Mapping correlations between structural and plasmonic properties in SrSnO₃ through Nanoscale Imaging and Spectroscopy with Machine learning Assistance (NISMA)

Strontium stannate (SrSnO₃) is an ultra-wide bandgap oxide semiconductor suitable for applications in high-power electronics. Thin films of SrSnO₃ were perfected through epitaxial strain to promote the high mobility structural phase. Even in epitaxially strained films, competing structural phases impair mobility [1]. Near-field microscopy enables nano-imaging and spectroscopy at the spatial scales of phase coexistence.

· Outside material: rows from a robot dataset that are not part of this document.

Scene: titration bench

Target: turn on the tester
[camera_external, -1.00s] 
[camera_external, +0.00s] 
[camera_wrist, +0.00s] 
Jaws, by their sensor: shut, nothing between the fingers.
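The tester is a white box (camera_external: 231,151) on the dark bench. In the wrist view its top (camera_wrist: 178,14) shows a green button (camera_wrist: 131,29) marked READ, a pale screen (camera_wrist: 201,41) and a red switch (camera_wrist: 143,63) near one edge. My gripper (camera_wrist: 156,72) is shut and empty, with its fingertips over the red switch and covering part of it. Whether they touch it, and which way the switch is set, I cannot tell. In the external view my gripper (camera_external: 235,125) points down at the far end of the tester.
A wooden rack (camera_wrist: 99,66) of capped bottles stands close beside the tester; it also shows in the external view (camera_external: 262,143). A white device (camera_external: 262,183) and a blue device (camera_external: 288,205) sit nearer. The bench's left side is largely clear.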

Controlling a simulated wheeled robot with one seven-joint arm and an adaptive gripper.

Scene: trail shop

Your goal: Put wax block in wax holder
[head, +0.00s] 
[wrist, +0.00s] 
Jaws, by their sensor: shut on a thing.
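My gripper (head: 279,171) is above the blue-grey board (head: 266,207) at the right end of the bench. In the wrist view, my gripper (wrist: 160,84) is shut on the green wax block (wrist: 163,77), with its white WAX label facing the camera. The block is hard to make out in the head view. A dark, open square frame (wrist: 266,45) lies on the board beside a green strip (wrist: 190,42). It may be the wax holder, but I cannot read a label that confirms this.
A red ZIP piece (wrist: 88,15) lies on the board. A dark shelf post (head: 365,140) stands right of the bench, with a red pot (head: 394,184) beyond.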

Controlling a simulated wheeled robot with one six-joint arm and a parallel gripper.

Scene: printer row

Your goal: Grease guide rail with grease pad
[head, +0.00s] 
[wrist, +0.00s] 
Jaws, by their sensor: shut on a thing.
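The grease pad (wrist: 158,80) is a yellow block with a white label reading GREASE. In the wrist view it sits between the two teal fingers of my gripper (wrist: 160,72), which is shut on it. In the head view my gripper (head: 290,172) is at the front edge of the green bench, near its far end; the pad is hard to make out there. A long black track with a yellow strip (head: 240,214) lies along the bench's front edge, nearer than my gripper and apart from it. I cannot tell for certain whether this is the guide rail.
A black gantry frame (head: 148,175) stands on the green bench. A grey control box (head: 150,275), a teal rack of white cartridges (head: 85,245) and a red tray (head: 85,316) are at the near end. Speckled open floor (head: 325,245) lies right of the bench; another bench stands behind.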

Using polarization-resolved laser-based infrared microscopy with nanoscale microscopy and spectroscopy applied to films of La-doped SrSnO₃, we identify how structural phases in SrSnO₃ self-organize and resolve their vibrational and electronic properties. Further, we develop and deploy Nanoscale Imaging and Spectroscopy with Machine learning Assistance (NISMA), a novel method to spatially map correlations between structural and plasmonic properties in dense nanometer-resolved datasets. Our results challenge basic expectations that structural phases uniquely determine local electronic properties in these films at the nanoscale. Rather, NISMA implies that latent properties including arrangement of structural domain walls and accommodation strain are mutually influential factors impacting nanoscale electronic properties of these films. Our study lays the groundwork for promoting desired macroscopic behaviors in wide-bandgap semiconductor films by exposing their rich characteristics at the nanoscale.



[1] Truttmann, T.K., et al. Commun Phys 4, 241 (2021).